→ **Prompt**: Where the data below has the string "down", return the whole line.

→ **Material**:
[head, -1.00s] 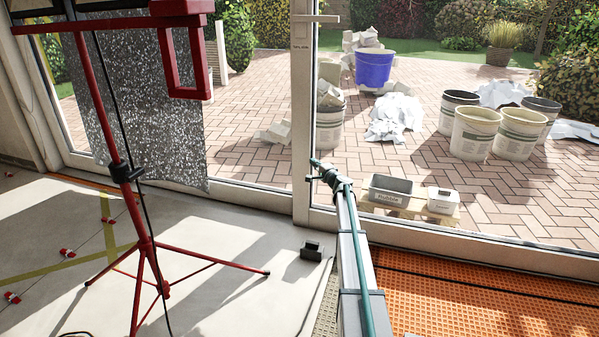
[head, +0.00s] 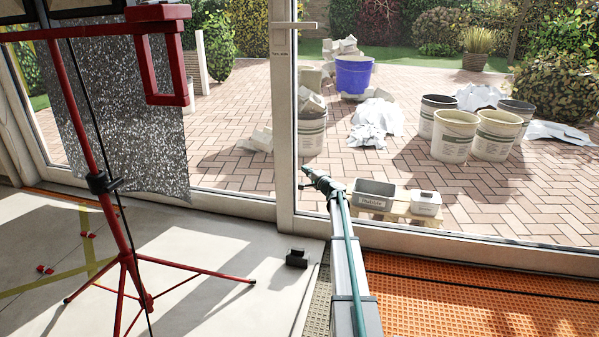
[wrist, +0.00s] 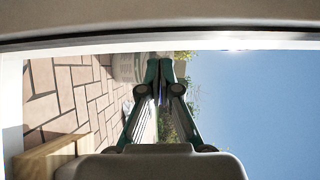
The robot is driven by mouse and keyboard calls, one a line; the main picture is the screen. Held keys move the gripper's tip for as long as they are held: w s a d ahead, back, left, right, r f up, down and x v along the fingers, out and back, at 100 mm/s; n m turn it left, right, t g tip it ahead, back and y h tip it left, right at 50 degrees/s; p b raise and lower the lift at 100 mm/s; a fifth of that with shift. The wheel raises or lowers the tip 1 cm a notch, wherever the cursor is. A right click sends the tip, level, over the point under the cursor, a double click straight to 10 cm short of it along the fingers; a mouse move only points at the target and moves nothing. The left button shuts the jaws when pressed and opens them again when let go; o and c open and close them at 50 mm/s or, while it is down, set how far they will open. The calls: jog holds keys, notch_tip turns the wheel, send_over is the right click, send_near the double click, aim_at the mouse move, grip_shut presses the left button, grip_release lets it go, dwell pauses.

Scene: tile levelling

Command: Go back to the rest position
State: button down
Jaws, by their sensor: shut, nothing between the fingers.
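My gripper (head: 309,177) shows in the head view at the far end of my grey arm, by the glass door's frame. In the wrist view its two dark green fingers (wrist: 162,82) meet at the tips, with nothing between them. The gripper is clear of the floor. I cannot tell its exact distance from the door frame.
A red tripod stand (head: 128,262) is left of my arm. A small black block (head: 297,258) sits on the floor. Orange matting (head: 470,295) lies to the right. Beyond the glass door are a grey tub (head: 375,199), a blue bucket (head: 353,76) and several pale buckets.

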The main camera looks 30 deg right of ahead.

→ **Output below**:
The robot is driven by mouse and keyboard calls, one a line; the main picture is the screen. Held keys move the gripper's tip for as long as they are held: w s a d ahead, back, left, right, r f up, down and x v along the fingers, out and back, at 100 mm/s; n m turn it left, right, t g tip it ahead, back and y h tip it left, right at 50 degrees/s; p b raise and lower the lift at 100 mm/s; a fifth of that with shift. The wheel raises or lowers the tip 1 cm a notch, wherever the cursor is. A right click sends the tip, level, over the point under the cursor, a double click straight to 10 cm short of it along the fingers; a mouse move only points at the target and moves nothing. The left button shuts the jaws when pressed and opens them again when let go; o and c open and close them at 50 mm/s or, while it is down, set how far they will open. The calls: jog holds keys, notch_tip turns the wheel, send_over is the right click, send_near the double click, aim_at the mouse move, grip_shut presses the left button, grip_release lets it go, dwell pauses.
State: button down

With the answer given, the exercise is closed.